Note several things. The first is that the explanation is nonsensical.  There was no "tilted playing field." Obama had the same rules, and in fact because his convention was later, had to use primary funds longer than Romney.  It's true that Obama had no effective primary opposition, but it was also correspondingly much harder for him to raise primary funds than it was for Romney.  Romney has blanketed the airwaves with negative ads, and he certainly didn't wait for Obama's initiative in that regard.

The corporate leaders of the Romney campaign don't expect anything they say to be scrutinized or challenged. I am reminded of when I started work for General Motors back in the 1980s.  We all had to take a class called "The Business of General Motors."  It started with a history of the company, in which they made a startling claim: that imports first got a foothold in the American auto market when General Motors had to retool to fight World War II.

I said I guess those German, Japanese, and Italian car companies had nothing better to do while GM was fighting the good fight.  The teachers were bewildered that anyone would bother pointing out the absurdity, and why it mattered.  Romney's people have the same blankness about them.  It matters because lying always matters, because the legality of the funding move is open to question, and because they mismanaged their money, the candidate's sole claim to special competence; and because they are the party of the rich, who should never have money problems by definition. 

Here's the next issue: $11 million of the loan has still not been paid back.  Remember, in American politics the politicians demand money, and the rich fork it over.  Romney was unable to make that happen in the weeks since the convention, which means the rich are deciding how much Romney can spend instead of vice versa.  Rove would have been all over the captains of industry, threatening them into submission.  Today, the rich expect Romney to do the submitting, a curious reversal considering he is one of their own.

Third, having been given the freedom to be dilatory, the rich are slow to fulfill their pledges.  Anybody who has done business with the Fortune 500 knows this.  They will start to think about paying your invoice after 90 days, and send the money to a lockbox in Bora Bora for the check to be cut in the hopes that another three months will go by before the cash leaves the account.  They are trained to do this in business school, and the entire lockbox industry is organized around the idea of fast cash in, slow cash out, and skim interest off the float.  Probably a million jobs have been lost to small business over the years, waiting on checks from big business who can't be threatened with credit downgrades.  When Romney hitched his campaign to big business, he had to expect delays.  After all, at the Salt Lake Olympics, the reason for the "shortfall" Romney said he found when he arrived was due to companies being dilatory in paying their pledges.  Why then has corporate sluggishness surprised his campaign?  Maybe because he didn't "fix" Salt Lake's finances after all, but the companies paid up because they realized the Olympics would soon be over.  They have no need to rush contributions to someone like Romney who can cover his campaign from his own pocket plus Bain Capital if he needs to and doesn't need to be bribed to take their side. In 2008, Romney pumped over $40 million of his own money into his campaign. This year he has used other people's money, and the lack of personal contribution is starting to look like lack of confidence.  It may not be: as noted previously on this blog, Bain Capital has put enormous resources into buying media companies.  But it's enough to make business nervous.

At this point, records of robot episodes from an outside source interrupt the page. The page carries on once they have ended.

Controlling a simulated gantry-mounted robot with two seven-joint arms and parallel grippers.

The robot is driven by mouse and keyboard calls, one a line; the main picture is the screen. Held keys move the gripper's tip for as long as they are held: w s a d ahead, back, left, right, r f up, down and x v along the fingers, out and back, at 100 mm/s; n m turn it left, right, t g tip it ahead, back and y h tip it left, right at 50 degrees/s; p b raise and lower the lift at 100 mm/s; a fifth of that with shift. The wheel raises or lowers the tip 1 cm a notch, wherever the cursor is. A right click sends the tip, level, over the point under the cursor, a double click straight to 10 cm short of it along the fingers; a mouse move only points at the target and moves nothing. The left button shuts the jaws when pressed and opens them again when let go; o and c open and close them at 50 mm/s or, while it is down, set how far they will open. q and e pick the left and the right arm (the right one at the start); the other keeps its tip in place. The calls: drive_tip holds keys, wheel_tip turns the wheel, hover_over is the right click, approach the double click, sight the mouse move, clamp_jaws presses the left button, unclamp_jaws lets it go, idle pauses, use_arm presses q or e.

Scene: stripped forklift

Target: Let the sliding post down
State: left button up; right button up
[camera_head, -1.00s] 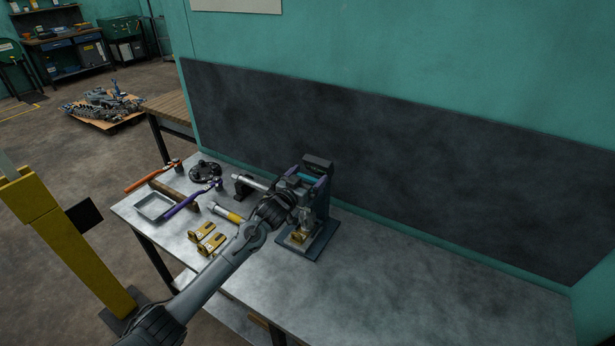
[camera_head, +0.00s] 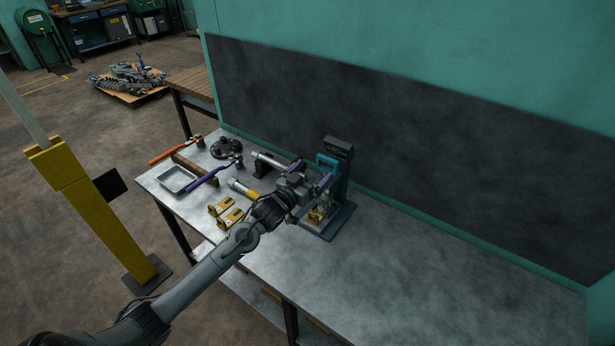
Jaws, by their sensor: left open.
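A dark upright stand (camera_head: 338,150) with a teal bracket (camera_head: 325,160) rises from a flat dark base plate (camera_head: 341,219) on the metal workbench. I take the sliding post to be part of this stand, but my gripper hides much of its front and I cannot tell the post's height. A small brass-coloured piece (camera_head: 315,216) sits low on the base. My left gripper (camera_head: 322,192) is open at the front left of the stand, its fingers toward the upright. I cannot tell whether they touch it. My right gripper is not in view.
Left of the stand lie yellow brackets (camera_head: 220,206), a yellow-banded cylinder (camera_head: 243,188), purple-handled (camera_head: 206,179) and orange-handled (camera_head: 170,153) tools, a metal tray (camera_head: 178,181) and a dark round part (camera_head: 226,148). A wall stands behind. The bench's right side (camera_head: 440,270) is clear.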

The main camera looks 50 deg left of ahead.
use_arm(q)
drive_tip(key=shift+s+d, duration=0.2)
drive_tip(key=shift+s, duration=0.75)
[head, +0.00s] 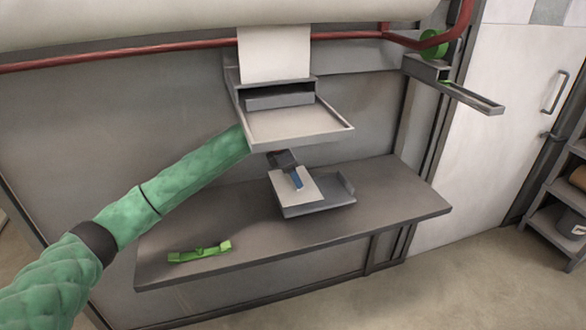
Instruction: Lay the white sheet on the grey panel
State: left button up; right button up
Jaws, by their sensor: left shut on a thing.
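My left arm comes in from the left and passes behind the wall-mounted tray. My left gripper (297,181), dark with blue at the fingers, is shut on a small white sheet (311,189). The sheet is over the left part of a grey panel (336,194) with a raised right edge, which lies on the grey shelf. I cannot tell whether the sheet touches the panel. The fingertips are partly hard to make out. My right gripper is not in view.
A wall-mounted tray (298,124) juts out above the gripper, with a larger white sheet (275,54) standing behind it. A green bracket-like piece (200,252) lies at the front left of the grey shelf (390,206). The shelf's right part is clear. A red pipe (150,47) runs along the wall.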

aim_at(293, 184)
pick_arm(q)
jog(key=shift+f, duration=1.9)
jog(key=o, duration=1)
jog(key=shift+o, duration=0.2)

That did not stop Romney from paying out big bonuses to campaign staff, in a way redolent of Hillary Clinton's showering money on undeserving staff in 2008.

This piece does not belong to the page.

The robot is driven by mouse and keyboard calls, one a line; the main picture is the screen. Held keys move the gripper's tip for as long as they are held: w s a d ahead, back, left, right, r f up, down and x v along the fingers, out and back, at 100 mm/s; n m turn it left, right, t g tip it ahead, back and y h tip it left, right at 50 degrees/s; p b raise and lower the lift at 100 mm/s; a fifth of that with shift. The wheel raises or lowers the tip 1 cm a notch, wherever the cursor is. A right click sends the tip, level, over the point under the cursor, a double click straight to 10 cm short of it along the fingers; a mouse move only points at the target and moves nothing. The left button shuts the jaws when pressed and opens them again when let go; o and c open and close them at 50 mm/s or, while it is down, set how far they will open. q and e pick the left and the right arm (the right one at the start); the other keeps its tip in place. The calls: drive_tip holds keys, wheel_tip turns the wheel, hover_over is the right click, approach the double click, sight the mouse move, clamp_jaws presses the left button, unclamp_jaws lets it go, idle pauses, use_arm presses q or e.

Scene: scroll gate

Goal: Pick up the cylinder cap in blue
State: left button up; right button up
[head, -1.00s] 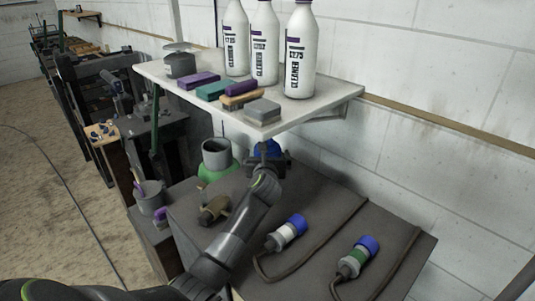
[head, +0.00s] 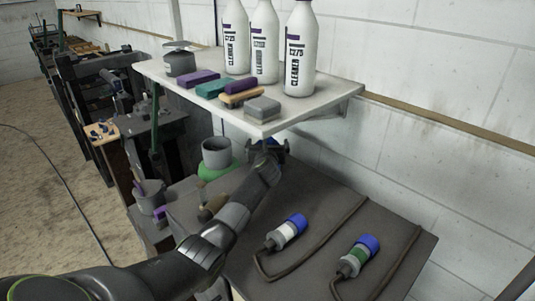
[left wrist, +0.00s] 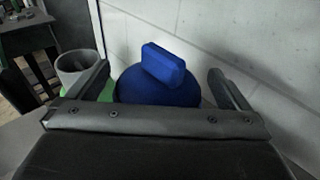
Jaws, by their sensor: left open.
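The blue cap (left wrist: 160,85) shows in the left wrist view as a rounded blue body with a raised blue grip on top. It sits between and beyond the two fingers of my left gripper (left wrist: 170,85), which are open and apart from it on both sides. In the head view my left gripper (head: 268,150) is under the front edge of the shelf, and only a sliver of blue shows by it. The cap's lower part is hidden behind the gripper body. My right gripper is not in view.
The white shelf (head: 335,98) with bottles (head: 301,50) and sponges hangs just above my left gripper. A grey cup (head: 216,152) on a green base stands to its left. Two blue-ended connectors (head: 288,230) with cables lie on the dark bench (head: 330,205). The wall is close behind.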

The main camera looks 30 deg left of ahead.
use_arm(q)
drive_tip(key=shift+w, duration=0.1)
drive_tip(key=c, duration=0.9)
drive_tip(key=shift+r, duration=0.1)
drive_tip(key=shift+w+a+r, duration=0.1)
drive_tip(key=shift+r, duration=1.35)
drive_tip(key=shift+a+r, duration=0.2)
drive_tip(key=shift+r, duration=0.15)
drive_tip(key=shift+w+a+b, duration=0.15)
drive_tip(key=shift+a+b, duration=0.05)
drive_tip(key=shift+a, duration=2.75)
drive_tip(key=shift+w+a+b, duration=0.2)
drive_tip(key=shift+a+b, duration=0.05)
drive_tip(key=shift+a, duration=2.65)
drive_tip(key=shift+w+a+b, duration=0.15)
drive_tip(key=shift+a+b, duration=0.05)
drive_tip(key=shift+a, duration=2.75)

It didn't help her avoid infighting, and it won't help him either.  Remember, Romney won fewer votes in the Republican primaries than John McCain did in 2008, despite a vastly larger spending program.  So his largesse with an undeserving staff smells of aristocracy.

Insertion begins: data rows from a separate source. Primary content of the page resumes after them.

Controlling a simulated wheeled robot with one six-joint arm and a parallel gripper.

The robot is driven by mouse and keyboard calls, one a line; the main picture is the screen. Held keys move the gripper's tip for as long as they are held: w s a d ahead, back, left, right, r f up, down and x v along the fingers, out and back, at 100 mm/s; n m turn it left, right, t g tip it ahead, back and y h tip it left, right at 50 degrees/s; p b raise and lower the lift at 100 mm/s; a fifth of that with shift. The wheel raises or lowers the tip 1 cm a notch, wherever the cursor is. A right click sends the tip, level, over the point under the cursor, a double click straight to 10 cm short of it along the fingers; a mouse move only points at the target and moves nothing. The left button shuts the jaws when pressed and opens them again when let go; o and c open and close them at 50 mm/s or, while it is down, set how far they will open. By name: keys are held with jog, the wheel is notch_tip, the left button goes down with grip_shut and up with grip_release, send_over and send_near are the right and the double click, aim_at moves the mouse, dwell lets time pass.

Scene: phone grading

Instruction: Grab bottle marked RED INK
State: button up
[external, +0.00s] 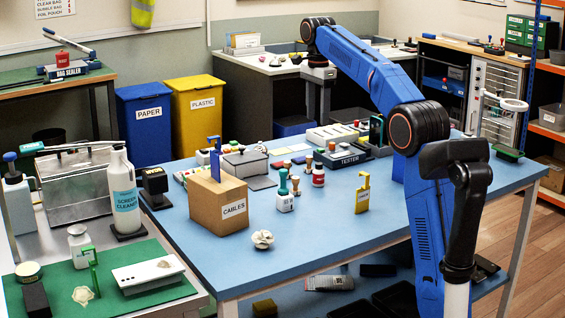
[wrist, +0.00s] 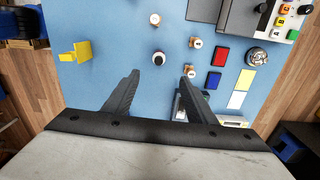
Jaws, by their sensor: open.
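A small bottle with a red cap (external: 318,175) stands upright on the blue table. Another small white bottle with a teal top (external: 284,195) stands to its left, nearer the front. I cannot read either label. My gripper (external: 318,108) is up in the air above the table, pointing down, apart from both bottles. In the wrist view my gripper (wrist: 160,82) is open and empty. A white-bodied item with a dark top (wrist: 158,58) shows just beyond its fingertips; I cannot tell which bottle it is.
Wooden-topped stamps (external: 307,163) stand close to the bottles. A yellow stand (external: 362,195) is to the right. A CABLES box (external: 215,205) and a grey lidded box (external: 245,163) are to the left. The TESTER (external: 345,160) is behind. The table's front is mostly clear.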

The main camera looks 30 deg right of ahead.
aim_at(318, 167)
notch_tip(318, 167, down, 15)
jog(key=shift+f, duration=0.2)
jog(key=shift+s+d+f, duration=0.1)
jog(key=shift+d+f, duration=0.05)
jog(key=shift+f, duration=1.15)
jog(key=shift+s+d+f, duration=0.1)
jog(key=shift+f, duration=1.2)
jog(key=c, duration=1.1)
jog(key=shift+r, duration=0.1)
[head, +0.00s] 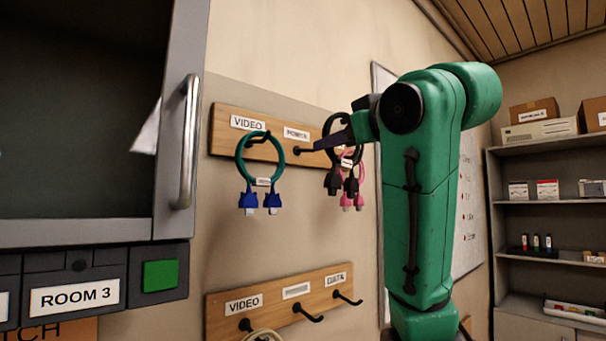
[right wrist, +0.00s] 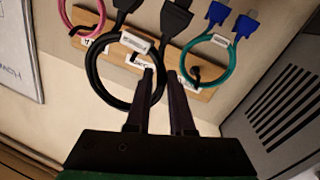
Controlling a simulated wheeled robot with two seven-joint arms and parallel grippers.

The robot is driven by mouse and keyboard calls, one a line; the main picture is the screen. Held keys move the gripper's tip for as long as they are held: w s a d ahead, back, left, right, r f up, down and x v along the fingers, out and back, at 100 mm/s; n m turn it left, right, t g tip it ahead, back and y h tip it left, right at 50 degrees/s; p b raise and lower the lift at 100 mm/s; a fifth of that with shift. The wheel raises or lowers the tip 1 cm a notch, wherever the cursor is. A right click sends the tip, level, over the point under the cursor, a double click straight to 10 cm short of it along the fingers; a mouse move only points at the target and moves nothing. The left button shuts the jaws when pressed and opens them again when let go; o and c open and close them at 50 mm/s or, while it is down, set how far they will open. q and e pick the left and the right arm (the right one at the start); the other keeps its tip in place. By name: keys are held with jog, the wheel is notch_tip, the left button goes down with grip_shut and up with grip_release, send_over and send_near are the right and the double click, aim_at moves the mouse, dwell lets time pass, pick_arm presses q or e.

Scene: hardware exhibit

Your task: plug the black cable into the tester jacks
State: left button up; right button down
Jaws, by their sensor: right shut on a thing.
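The black cable (head: 351,184) is a loop with dark plugs hanging down, at the upper hook board. My right gripper (head: 329,142) reaches in from the right and is shut on the loop. In the right wrist view the two fingers (right wrist: 161,78) stand either side of the loop's edge, and the black cable (right wrist: 86,62) shows with its plugs at the top. I cannot tell whether the loop still rests on its hook. The tester jacks cannot be made out. My left gripper is not in view.
A teal cable (head: 239,158) with blue plugs hangs to the left, and a pink cable (head: 359,199) hangs behind the black one. A lower hook board (head: 268,301) is below. A grey cabinet with a handle (head: 189,140) stands at left, above a ROOM 3 label (head: 75,298).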

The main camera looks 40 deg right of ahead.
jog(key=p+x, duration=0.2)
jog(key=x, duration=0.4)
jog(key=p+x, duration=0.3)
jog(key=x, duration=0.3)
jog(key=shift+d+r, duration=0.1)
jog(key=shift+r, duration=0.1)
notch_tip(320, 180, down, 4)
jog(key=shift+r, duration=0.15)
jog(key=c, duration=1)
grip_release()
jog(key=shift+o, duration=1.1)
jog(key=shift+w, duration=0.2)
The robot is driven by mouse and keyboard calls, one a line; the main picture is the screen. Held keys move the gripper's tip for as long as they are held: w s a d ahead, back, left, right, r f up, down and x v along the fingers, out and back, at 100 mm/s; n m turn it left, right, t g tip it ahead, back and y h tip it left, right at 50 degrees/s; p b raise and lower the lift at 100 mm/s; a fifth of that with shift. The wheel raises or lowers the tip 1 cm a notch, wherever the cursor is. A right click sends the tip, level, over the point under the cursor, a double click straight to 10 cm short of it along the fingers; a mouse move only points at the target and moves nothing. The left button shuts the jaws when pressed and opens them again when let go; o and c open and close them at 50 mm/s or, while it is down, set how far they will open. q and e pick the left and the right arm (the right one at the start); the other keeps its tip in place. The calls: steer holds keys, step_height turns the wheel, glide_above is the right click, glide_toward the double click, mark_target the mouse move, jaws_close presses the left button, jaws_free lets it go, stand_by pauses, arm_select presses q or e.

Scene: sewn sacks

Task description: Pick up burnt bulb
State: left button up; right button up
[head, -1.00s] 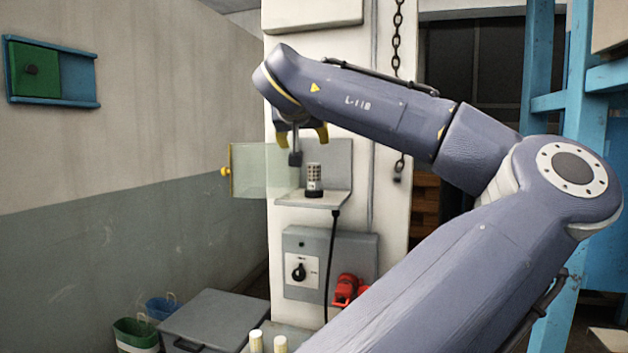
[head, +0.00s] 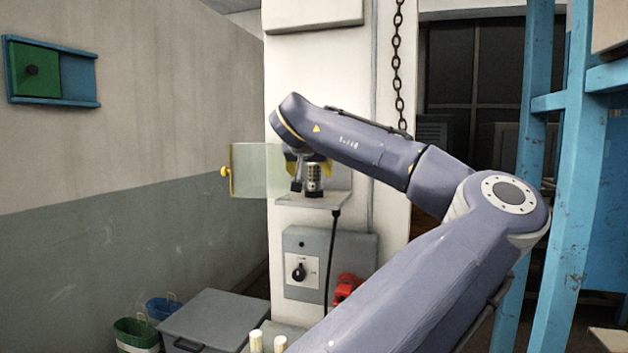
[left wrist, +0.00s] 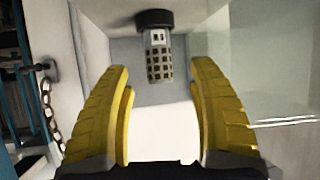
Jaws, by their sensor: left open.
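The burnt bulb (head: 313,178) is a short silver cylinder with a grid of dark squares. It stands upright in a dark round base on a small grey shelf (head: 312,201) on the white pillar. In the left wrist view the bulb (left wrist: 159,62) shows upside down, below its black base (left wrist: 154,19). My left gripper (head: 308,168), with yellow fingers, is at the bulb. In the left wrist view the two fingers (left wrist: 162,82) are wide apart, with the bulb beyond and between their tips, not visibly touching. My right gripper is not in view.
A clear hinged panel (head: 258,171) with a yellow knob stands open left of the shelf. Below are a grey switch box (head: 328,264) and a red plug (head: 346,288). A chain (head: 399,60) hangs right of the pillar. Blue posts (head: 579,150) stand at right.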

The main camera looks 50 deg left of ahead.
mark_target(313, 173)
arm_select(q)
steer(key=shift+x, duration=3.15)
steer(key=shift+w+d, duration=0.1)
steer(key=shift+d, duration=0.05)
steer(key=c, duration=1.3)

But there are other stories too, of Romney pulling back ad spending in swing states.,0,3631939.story

Granted, their ads have not worked so far, despite being stuffed with lies, so some retooling is in order.  After a certain level of ad buys by Romney and his PACS, any further spending simply goes to increase the price of time (still worth it to Romney when his pals own the stations and Obama has to pay the same prices).  Perhaps the truth is television advertising has become so saturated it no longer has much  value to the campaigns.

Nonetheless, this blog has speculated before that Romney may be exaggerating his campaign fundraising, and this may be an indicator that this was true.  Maybe even the rich don't really see a future for Romney as president.